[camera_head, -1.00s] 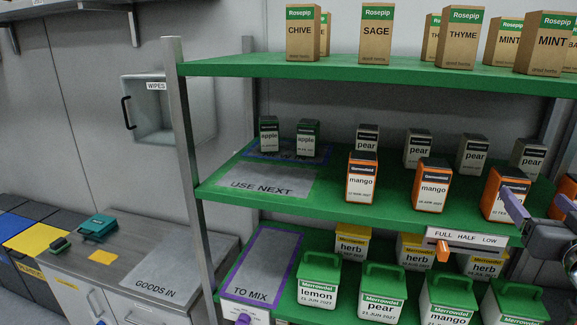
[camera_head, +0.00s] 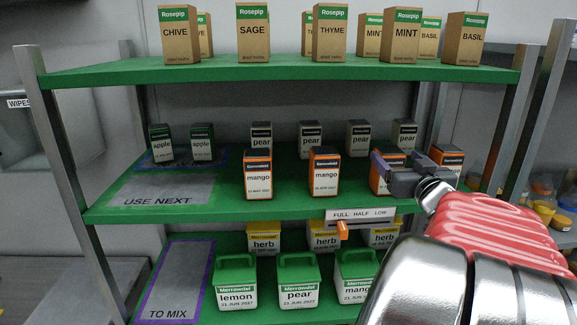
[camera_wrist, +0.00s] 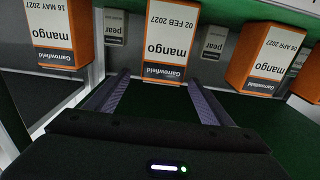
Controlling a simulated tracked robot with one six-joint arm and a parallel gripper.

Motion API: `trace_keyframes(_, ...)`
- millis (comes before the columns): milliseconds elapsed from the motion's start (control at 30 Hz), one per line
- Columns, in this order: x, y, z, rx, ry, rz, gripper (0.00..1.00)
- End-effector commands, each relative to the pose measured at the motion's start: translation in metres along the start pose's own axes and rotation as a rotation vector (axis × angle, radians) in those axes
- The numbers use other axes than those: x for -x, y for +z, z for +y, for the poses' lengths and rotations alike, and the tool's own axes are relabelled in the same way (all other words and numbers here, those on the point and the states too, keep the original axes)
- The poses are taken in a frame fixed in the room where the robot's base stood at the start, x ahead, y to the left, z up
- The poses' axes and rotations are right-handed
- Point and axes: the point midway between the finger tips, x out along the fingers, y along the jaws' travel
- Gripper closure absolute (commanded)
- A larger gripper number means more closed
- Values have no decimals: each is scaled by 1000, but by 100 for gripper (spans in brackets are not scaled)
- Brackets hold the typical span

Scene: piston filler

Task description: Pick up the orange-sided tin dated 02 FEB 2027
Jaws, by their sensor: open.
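The orange-sided mango tin dated 02 FEB 2027 (camera_wrist: 170,38) is upside down in the wrist view, straight ahead between my finger lines. In the head view, the third mango tin from the left (camera_head: 380,182) is partly hidden by my gripper (camera_head: 398,167). My gripper (camera_wrist: 159,78) is open and empty, its two purple fingers pointing at that tin. I cannot tell whether the fingertips reach past its front face. A mango tin dated 16 MAY 2027 (camera_wrist: 52,22) is on the left in the wrist view, one dated 06 APR 2027 (camera_wrist: 268,52) on the right.
The tins stand on the middle green shelf (camera_head: 220,207), with grey pear tins (camera_head: 311,138) behind. A FULL HALF LOW gauge (camera_head: 359,215) is on the shelf's front edge. The USE NEXT mat (camera_head: 165,190) is clear at the left.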

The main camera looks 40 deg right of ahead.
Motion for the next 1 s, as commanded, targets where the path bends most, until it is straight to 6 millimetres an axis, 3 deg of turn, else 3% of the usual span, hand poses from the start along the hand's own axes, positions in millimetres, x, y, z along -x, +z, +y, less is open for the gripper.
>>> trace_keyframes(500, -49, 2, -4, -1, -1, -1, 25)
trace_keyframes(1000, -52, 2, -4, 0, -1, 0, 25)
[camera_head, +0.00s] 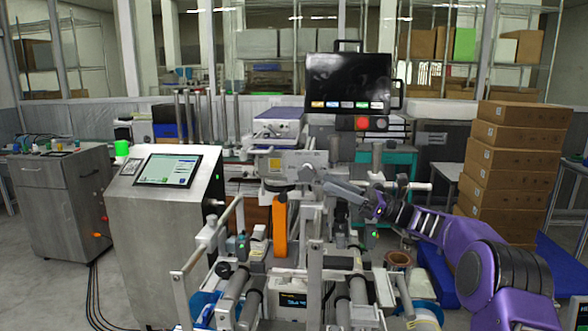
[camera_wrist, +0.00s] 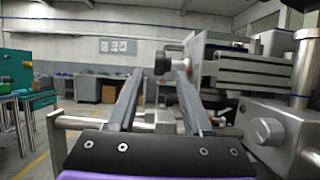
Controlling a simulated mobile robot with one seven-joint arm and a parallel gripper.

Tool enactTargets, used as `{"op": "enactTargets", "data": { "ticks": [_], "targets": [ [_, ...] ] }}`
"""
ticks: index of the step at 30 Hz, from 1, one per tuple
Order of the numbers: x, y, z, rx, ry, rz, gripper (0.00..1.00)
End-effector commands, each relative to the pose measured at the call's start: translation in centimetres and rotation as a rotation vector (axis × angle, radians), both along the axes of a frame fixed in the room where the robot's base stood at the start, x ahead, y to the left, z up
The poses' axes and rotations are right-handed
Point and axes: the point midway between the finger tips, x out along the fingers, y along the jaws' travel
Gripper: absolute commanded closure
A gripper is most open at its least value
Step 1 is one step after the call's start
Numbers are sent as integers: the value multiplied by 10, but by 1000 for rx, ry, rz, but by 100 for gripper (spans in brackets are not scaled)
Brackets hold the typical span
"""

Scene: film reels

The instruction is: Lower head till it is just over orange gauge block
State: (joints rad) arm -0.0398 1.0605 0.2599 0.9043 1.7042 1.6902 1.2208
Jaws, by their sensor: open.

**Exercise prompt:** Every line from the one containing "- Columns, in" through the one containing "- The poses'" is to be given again exactly, both ends included, and no line outside that range.

**Response:**
- Columns, in this order: x, y, z, rx, ry, rz, gripper (0.00..1.00)
- End-effector commands, each relative to the pose measured at the motion's start: translation in metres along the start pose's own axes and rotation as a rotation vector (axis × angle, radians) in those axes
- The numbers use other axes than those: x for -x, y for +z, z for +y, for the poses' lengths and rotations alike, and the tool's own axes are relabelled in the same way (all other words and numbers here, those on the point and the states too, keep the original axes)
- The poses are taken in a frame fixed in the room where the robot's base stood at the start, x ahead, y to the left, z up
- The poses' axes and rotations are right-handed

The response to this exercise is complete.